La versione di Bolton chiama in causa anche il ruolo del segretario di Stato Mike Pompeo, che si sarebbe prima lamentato per l' anomalo attivismo di Rudy Giuliani, ma poi avrebbe di fatto avallato le manovre messe in campo dall' ex sindaco di New York per rimuovere l' ex ambasciatrice americana Maria Yovanovitch.
È una traccia che era già emersa nel corso delle audizioni di diversi testimoni davanti alla Commissione Intelligence della Camera. In particolare la consigliera Fiona Hill aveva rivelato come Bolton, all' epoca suo diretto superiore, le avesse ordinato di andare subito a consultare l' ufficio legale perché non voleva avere nulla a che fare con l' operazione «Ucraina-Biden»: «un traffico di droga».
L' articolo del New York Times ha riacceso le speranze dei democratici, ormai rassegnati a subire l' agenda del numero uno dei senatori repubblicani, Mitch McConnell.
Niente testimoni, niente documenti, chiusura del processo, con l' assoluzione di Trump, al più tardi lunedì 3 febbraio. Adesso, però, le cose potrebbero cambiare, stando a quello che ha dichiarato il senatore Mitt Romney, finora l' unico conservatore disponibile a convocare Bolton: «Ho l' impressione che non sarò più solo».
Trump aveva cercato di bloccare lo slittamento con un tweet domenica a mezzanotte: «Non ho mai detto a John Bolton che gli aiuti all' Ucraina fossero collegati alle indagini sui democratici, compresi i Biden. E infatti Bolton non se n' è mai lamentato nel momento del suo licenziamento (10 settembre 2019 ndr )...Vuole solo vendere un libro...».
Lo stesso McConnell avrebbe chiesto chiarimenti ai consiglieri dello Studio Ovale. Il leader dei repubblicani si trova nella scomoda posizione di non scostarsi dalla linea difensiva fissata dai legali della Casa Bianca e nello stesso tempo tenere d' occhio il pallottoliere. Bastano quattro conservatori per ribaltare gli equilibri e aprire la strada a nuove audizioni. L' attenzione è puntata su cinque senatori repubblicani, più o meno moderati: Susan Collins, del Maine; Martha McSally, Arizona; Cory Gardner, Colorado; Joni Ernst, Iowa e Thom Tillis, North Carolina. Ma persino il senatore Lindsay Graham, compagno di golf del presidente, non esclude nulla: «Voglio vedere il manoscritto di Bolton e poi prenderò una decisione».

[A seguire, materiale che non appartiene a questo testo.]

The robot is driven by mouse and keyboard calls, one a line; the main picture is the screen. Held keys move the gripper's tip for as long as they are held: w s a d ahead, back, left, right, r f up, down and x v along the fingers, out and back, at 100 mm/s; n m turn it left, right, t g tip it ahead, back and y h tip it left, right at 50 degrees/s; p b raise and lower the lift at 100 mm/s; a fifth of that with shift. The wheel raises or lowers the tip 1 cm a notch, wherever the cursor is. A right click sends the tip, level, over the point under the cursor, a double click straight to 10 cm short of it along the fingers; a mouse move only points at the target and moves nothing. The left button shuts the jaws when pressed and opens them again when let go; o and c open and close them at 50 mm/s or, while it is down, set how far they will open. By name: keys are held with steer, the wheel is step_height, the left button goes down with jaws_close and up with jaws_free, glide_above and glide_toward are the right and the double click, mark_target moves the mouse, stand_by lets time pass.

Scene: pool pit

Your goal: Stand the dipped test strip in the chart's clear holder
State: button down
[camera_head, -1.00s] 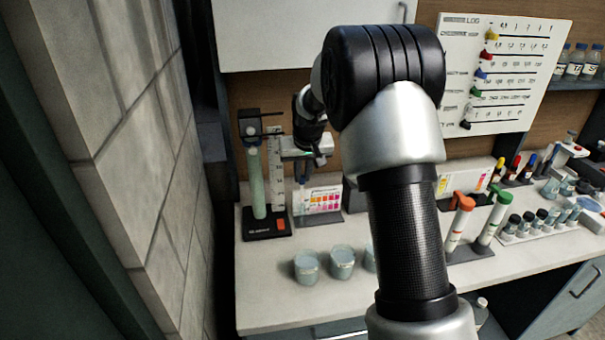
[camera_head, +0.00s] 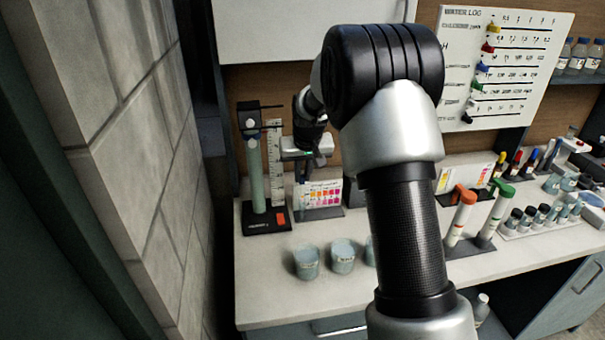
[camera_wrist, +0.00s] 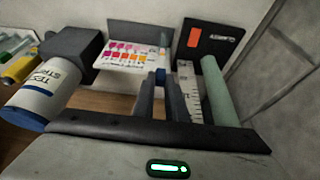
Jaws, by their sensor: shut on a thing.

Nel frattempo la procedura in Senato va avanti. Nel pomeriggio ha preso la parola Kenneth Starr, l' ex super procuratore che condusse l' impeachment di Bill Clinton e ora fa parte del dream team ingaggiato da Trump. Starr ha sviluppato una lunga analisi storico-giuridica per dimostrare che in questo caso non ci sono le basi costituzionali per mettere sotto accusa il presidente. Una tesi sostenuta anche dall' altro big della squadra, Alan Dershowitz, un tempo l' avvocato di O.J. Simpson.